5. She has to be around you due to work or studies and is trying to signal to you that she’s not interested
It goes without saying that if you and your ex have to constantly see each other because you work together or go to the same university, things will naturally be a bit tense and uncomfortable.
See it from her point of view…
She was dating you and feeling happy and in love.
Then, something happened that caused her to disconnect from those positive feelings and then replaced with more negative feelings (e.g. anger, disappointment, regret).
So, while she’s trying to deal with all that, she has to keep running into you daily or at least pretty often.
Then, for the sake of appearances (i.e. because you’re both in front of coworkers, your boss, other students or your lecturers) rather than ignore you or be bitchy towards you, she has to pretend that to be nice to you instead.
That is stressful to her and it comes through in the way she reacts and responds when she’s around you (i.e. uncomfortable).

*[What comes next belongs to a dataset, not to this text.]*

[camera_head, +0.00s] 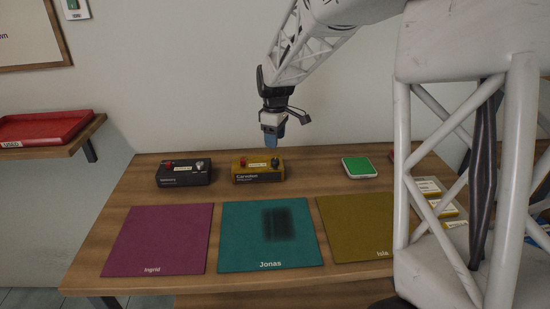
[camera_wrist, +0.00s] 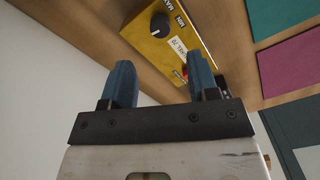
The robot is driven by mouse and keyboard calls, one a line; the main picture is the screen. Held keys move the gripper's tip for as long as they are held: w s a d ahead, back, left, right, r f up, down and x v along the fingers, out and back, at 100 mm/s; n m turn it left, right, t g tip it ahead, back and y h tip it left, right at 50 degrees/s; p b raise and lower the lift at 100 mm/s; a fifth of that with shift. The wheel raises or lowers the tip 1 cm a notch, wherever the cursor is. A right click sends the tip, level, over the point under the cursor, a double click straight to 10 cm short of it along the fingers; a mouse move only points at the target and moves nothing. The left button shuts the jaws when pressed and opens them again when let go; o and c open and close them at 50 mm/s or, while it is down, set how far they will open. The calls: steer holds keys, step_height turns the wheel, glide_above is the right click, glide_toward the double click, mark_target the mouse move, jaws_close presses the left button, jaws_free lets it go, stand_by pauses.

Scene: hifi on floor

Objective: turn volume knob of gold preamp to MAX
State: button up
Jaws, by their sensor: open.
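The gold preamp (camera_head: 258,178) stands at the back of the table, with a red part on its top left and a dark knob (camera_head: 275,162) on its top right. In the wrist view the preamp (camera_wrist: 196,42) shows its black round knob (camera_wrist: 160,25) with a pale pointer mark, and MAX and MIN lettering beside it. My gripper (camera_head: 271,143) hangs above the preamp, near the knob's side. In the wrist view its blue fingers (camera_wrist: 160,70) are open and empty. The knob lies beyond the fingertips, apparently untouched.
A black preamp (camera_head: 184,175) stands left of the gold one. A green-topped white box (camera_head: 359,167) is to the right. Purple (camera_head: 158,240), teal (camera_head: 240,250) and olive (camera_head: 355,230) mats lie in front. A red tray (camera_head: 45,127) sits on the left shelf.

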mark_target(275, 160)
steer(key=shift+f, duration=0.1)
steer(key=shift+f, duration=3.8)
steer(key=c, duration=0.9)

So, if you want to change that, it’s up to you to make your interactions with her more relaxed and easy-going.
In other words, every time you interact with her, or are even around her from now on, focus on using humor and making her and anyone else around you smile, laugh and feel good in your presence.

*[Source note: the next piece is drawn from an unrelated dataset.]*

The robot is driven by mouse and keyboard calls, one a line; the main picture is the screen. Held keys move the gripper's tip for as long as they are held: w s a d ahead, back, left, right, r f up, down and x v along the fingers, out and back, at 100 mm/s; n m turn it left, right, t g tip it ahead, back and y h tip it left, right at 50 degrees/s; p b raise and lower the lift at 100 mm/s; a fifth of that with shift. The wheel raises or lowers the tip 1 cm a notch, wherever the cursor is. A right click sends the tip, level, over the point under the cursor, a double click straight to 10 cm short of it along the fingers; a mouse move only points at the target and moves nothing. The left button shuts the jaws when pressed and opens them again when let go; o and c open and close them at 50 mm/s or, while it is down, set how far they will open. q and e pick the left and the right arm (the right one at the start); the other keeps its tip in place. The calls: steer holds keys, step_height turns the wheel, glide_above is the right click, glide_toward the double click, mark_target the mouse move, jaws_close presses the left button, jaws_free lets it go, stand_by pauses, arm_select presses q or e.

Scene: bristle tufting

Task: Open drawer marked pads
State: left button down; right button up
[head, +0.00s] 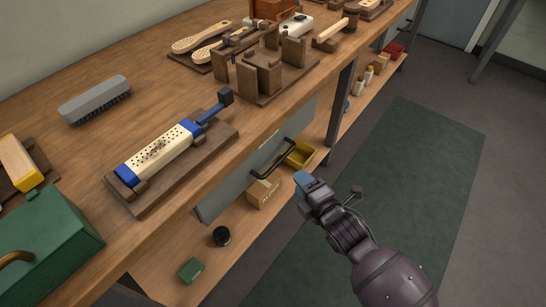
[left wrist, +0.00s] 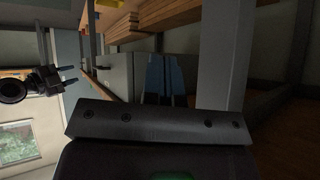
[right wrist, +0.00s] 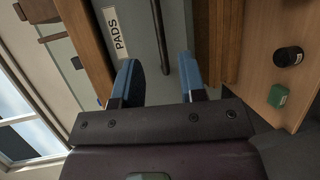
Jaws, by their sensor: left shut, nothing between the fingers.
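The drawer's grey front (head: 232,192) is below the front edge of the workbench, with a dark bar handle (head: 272,162). In the right wrist view a white label reading PADS (right wrist: 116,34) is on the grey front, beside the handle (right wrist: 160,38). The drawer appears shut. My right gripper (head: 303,182) is open in front of the drawer. In the right wrist view its blue fingers (right wrist: 160,78) are spread, with the bar showing in the gap ahead; it looks apart from them. My left gripper (left wrist: 164,78) is shut and empty in the left wrist view, and out of the head view.
The workbench (head: 75,160) carries a brush block in a fixture (head: 160,150), a grey brush (head: 94,100) and a green box (head: 45,235). The lower shelf (head: 165,260) holds a yellow bin (head: 300,154) and a cardboard box (head: 263,193). Floor by the green mat (head: 400,190) is clear.

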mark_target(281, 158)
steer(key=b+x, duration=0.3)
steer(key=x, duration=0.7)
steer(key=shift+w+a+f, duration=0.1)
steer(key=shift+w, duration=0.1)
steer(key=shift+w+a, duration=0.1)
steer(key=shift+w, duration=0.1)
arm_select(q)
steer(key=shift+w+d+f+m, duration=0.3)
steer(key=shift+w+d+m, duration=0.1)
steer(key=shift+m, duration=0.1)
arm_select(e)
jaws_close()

The more you do that, the more likely it is that her discomfort will naturally start to fade away.
She may then begin thinking things like, “I can’t believe this is the same guy I broke up with. He’s being so amazing around me now. Even though I initially felt so uncomfortable because I thought things would be weird between us now that we’ve broken up, he’s put in the effort to make me feel relaxed and at ease. In fact, I now enjoy being around him. I actually feel so drawn to him.”
She then becomes open to being around you and talking to you more often.
You can then use those interactions to get her back.
How can you do that?
By showing her that you’re now at a different level as a man than when you and her broke up.
- Instead of feeling insecure and needy when you’re with her (e.g. because you worry that she will find another man more attractive than you, you don’t believe you have what it takes to get her to fall back in love with you), you’re now more confident and emotionally strong.
- Instead, of chasing after her and accepting whatever she dishes out to you (e.g. she treats you badly or disrespectfully and you accept it, she throws a tantrum or creates drama over nothing), you’re now more of a challenge to her so she feels motivated to impress you to maintain your interest in her.
- Instead, of being afraid to disagree with her or stand up to her in case you lose your chance of getting her back, you now stand up to her in a loving, yet assertive way when she’s out of line.
- Instead of just talking to her in a neutral way like a friend, you now flirt with her and make her feel like a sexy, desirable woman.
The more you’re able to give her the kind of attraction experience she always wanted from you, but never got, the more open she will become to interacting with you to see where things go.
You can then fully reactivate her sexual and romantic feelings for you, get her back and enjoy a new relationship.
Another possible reason why your ex is uncomfortable around you is…
6. She still feels guilty about how and why she broke up with you
Sometimes, a relationship might end under unpleasant circumstances.
For example: A woman might…
- Dump her guy via text or email, rather than talk to him face to face. This can be really difficult for a guy to come to terms with and it can cause him to wonder things like, “Didn’t what we had together mean anything to her? How could she break up with me in this way? She didn’t even care enough to tell me to my face. Was everything just a big lie?”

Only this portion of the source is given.